You will sometimes see in chord charts chords that are written like this: C/G, G/B, or D/F#.

These chords are considered slash chords... essentially you are playing the chord to the left of the slash while the note to the right of the slash is the note used in the bass. On ukuleles, because there is not much lower register, you normally just stick to the chord to the left of the slash.

However...

If the chords are written like G/C/G then it could designate faster chord changes or trying to imply some sort of rhythm. It's hard to tell though. What song are you looking at?

Blisters_left
02-28-2011, 08:17 AM
Hello savethecheerleader,

thanks for your advice.
It's written exactly like I wrote it (G/C/G) and it's in the end of the third chorus of "Hey Soulsister" by Train.
The chords are notated above the word "today"...
And I can't figure out how to play that piece, because afterwards there's the point where the fourth chorus begins with F....
Maybe there's a mistake in the chord notation, because if I leave the last G out it sounds okay - not perfect, but not so odd as if I squeeze another G in there...
Maybe I just leave that G out and declare it as new interpretation *lol*.

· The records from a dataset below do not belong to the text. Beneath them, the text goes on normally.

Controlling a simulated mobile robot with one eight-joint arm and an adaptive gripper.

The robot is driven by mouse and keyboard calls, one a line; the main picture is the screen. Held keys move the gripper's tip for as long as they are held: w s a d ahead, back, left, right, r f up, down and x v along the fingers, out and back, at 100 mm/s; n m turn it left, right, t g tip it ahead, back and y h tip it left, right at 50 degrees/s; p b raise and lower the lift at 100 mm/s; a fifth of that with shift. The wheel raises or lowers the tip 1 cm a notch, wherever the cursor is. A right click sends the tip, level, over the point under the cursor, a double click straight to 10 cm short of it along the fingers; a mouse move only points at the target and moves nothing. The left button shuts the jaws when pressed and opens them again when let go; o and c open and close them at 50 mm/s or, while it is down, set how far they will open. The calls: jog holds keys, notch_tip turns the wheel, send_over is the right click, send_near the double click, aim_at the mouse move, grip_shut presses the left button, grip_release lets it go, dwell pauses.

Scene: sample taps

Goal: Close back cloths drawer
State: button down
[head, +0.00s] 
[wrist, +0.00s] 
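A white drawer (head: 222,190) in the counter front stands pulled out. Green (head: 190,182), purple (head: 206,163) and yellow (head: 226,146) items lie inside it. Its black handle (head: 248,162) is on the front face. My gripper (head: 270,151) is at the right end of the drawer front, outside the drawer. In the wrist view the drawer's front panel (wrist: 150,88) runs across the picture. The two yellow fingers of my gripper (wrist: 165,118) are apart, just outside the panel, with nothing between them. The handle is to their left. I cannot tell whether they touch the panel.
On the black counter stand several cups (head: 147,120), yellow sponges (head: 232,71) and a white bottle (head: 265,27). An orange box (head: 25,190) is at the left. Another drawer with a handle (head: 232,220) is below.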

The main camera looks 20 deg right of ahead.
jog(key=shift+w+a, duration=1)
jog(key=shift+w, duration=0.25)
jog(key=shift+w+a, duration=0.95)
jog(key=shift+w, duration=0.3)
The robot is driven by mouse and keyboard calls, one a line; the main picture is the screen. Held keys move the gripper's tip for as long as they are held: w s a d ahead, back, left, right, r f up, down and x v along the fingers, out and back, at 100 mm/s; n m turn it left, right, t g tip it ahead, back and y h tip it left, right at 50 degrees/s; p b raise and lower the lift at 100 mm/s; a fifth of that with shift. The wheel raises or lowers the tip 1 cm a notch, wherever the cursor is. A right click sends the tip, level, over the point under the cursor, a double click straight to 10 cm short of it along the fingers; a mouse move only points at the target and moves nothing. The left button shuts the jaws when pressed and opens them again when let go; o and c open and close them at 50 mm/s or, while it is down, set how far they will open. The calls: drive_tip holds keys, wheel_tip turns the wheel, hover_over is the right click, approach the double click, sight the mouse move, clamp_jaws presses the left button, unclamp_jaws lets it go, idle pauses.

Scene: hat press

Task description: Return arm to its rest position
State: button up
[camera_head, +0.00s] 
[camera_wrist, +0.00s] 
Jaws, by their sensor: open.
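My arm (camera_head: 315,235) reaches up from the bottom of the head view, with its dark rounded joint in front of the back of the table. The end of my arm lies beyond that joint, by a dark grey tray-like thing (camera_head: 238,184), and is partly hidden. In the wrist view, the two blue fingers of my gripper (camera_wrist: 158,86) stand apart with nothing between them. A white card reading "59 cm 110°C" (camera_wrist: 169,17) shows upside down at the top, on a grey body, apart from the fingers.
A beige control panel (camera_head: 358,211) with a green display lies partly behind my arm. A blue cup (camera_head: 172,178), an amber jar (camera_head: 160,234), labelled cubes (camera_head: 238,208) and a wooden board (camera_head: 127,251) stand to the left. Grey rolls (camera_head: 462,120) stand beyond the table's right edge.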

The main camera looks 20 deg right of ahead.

Has someone else another idea maybe ?

Thanks a lot
B_L

OldePhart
02-28-2011, 01:12 PM
Hello savethecheerleader,

thanks for your advice.
It's written exactly like I wrote it (G/C/G) and it's in the end of the third chorus of "Hey Soulsister" by Train.
The chords are notated above the word "today"...
And I can't figure out how to play that piece, because afterwards there's the point where the fourth chorus begins with F....
Maybe there's a mistake in the chord notation, because if I leave the last G out it sounds okay - not perfect, but not so odd as if I squeeze another G in there...
Maybe I just leave that G out and declare it as new interpretation *lol*.

Has someone else another idea maybe ?

Thanks a lot
B_L

A I-IV-I (G-C-G in the key of G) is a fairly common chord progression often found at the end of phrases. You see this a lot in hyms and british-isles derived music, especially. It is sometimes played as a triplet, other times as the last three beats of a measure (beat G, beat C, beat G). And, when you've been playing a while, it's really not difficult to change between C and G on each beat on either uke or guitar.